Three Big Law firms representing Russian banks sanctioned following Russia’s invasion of Ukraine—White & Case, Debevoise & Plimpton, and Latham & Watkins—have been trying to withdraw as counsel for months now, but it’s proving not to be so easy.
White & Case and Debevoise & Plimpton were granted permission to withdraw provided that substitute counsel file a notice of appearance by June 24. But, on that date, William H. Taft of Debevoise & Plimpton and Nicole Erb of White & Case jointly submitted a letter to Judge Gabriel W. Gorenstein stating that new counsel would be unable to appear on behalf of their client, Sberbank.
“Discussions among Sberbank and its prospective new counsel are ongoing, as they seek to identify a method to pay for legal services consistent with applicable sanctions and the continuing restrictions on Sberbank’s access to global financial networks,” stated the letter.
Latham & Watkins and its client, VTB Bank, have already missed two deadlines to get substitute counsel to file an appearance notice, and requested, in a letter addressed to Gorenstein, an additional two-week extension until July 7. In a previous request for more time, VTB stated that an agreement had been in place with Marc Agnifilo and Zach Intrater of Brafman & Associates. However, Brafman’s financial institution informed the firm it would not process any payments from Russia, according to the letter. Agnifilo and Intrater are exploring alternate financial institutions willing to accept payment while VTB continues to search for a firm willing to accept the engagement, according to the letter.
Jenner & Block, counsel for the plaintiffs, argued in its own letter to Gorenstein that the terms of the judge’s June 7 order should be enforced. That order stated that “Sberbank will be deemed in default” if new counsel was not in place by June 24.
“Now, more than three months after Sberbank of Russia first requested a short stay, its current counsel remains in the case, but Sberbank of Russia has nonetheless failed to participate meaningfully in discovery, producing not a single document in response to Plaintiffs’ merits discovery requests,” stated the letter submitted by Terri L. Mascherin of Jenner & Block. “Sberbank of Russia’s counsel cannot have it both ways: attempting to insulate their client from a default by remaining in the case but also refusing to participate in discovery, including the motion to compel essential for discovery to proceed.”
Gorenstein scheduled a discovery conference in the case for July 5 “to decide the matters raised based on the parties’ letters unless a party has shown good cause in advance of the conference why formal briefing should be required.”
The original complaint, filed by the family of Quinn Lucas Schansman in U.S. District Court for the Southern District of New York, alleged the banks provided ongoing and essential support to the Donetsk People’s Republic, a terrorist group operating in Eastern Ukraine.

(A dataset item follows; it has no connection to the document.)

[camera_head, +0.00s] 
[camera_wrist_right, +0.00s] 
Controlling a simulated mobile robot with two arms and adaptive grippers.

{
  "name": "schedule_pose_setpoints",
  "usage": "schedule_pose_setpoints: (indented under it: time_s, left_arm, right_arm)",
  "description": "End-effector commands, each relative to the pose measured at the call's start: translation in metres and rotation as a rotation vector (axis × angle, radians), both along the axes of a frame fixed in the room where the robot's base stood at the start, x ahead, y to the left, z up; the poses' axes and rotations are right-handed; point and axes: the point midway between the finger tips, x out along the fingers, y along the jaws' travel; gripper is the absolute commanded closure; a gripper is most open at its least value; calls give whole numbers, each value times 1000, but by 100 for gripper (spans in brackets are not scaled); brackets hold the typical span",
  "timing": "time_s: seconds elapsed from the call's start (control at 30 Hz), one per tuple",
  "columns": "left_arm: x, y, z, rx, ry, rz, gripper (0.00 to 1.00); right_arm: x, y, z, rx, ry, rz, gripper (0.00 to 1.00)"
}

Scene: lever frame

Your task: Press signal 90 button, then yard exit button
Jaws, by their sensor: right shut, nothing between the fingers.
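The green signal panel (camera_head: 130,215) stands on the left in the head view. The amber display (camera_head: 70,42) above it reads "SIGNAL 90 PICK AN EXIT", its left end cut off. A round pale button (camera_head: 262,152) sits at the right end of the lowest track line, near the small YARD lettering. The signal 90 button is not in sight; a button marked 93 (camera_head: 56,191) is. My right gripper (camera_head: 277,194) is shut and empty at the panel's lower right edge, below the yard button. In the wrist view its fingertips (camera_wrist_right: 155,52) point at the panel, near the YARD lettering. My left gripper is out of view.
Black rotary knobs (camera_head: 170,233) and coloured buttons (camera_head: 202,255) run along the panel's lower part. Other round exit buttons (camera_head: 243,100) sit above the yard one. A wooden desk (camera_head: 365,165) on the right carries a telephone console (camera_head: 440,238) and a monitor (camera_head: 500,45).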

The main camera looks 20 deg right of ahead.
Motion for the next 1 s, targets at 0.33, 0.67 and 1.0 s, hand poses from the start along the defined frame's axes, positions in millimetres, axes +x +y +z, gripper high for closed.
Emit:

Schansman was killed on July 17, 2014, when a surface-to-air missile was launched at Malaysia Airlines Flight 17, a passenger plane traveling from Amsterdam to Kuala Lumpur, killing all 298 passengers onboard, including Schansman.
Since Russia invaded Ukraine and sanctions have gone into effect, it has become clear that dropping a Russian client and finding substitute counsel in ongoing litigation is not easy.
In April, Freshfields Bruckhaus Deringer submitted a request to withdraw from a different case involving another bank tied to the Russian state known as VEB Bank, asking the U.S. District Court in Washington, D.C., to allow another lawyer to take over its representation of the bank. In mid-May, Wesley Whitmyer, a Connecticut-based attorney, and litigator David Tobin, a name partner at Washington, D.C.-based Tobin, O’Connor & Ewing, submitted notices of appearance for VEB Bank, clearing the way for the Freshfields lawyers to withdraw from the case. Freshfields is no longer involved in that lawsuit.
And in March, a British Virgin Islands court refused to grant offshore law firm Ogier permission to withdraw from its representation of VTB Bank. The judge in that case famously told Ogier that “even pariahs have rights.”
Jenner & Block’s Mascherin, admitted pro hac vice, represented the plaintiffs and could not be immediately reached for comment. Likewise, defense counsel Taft of Debevoise & Plimpton and Christopher R. Harris of Latham & Watkins could not be reached for comment.
A firm spokesperson for White & Case declined to comment for this article.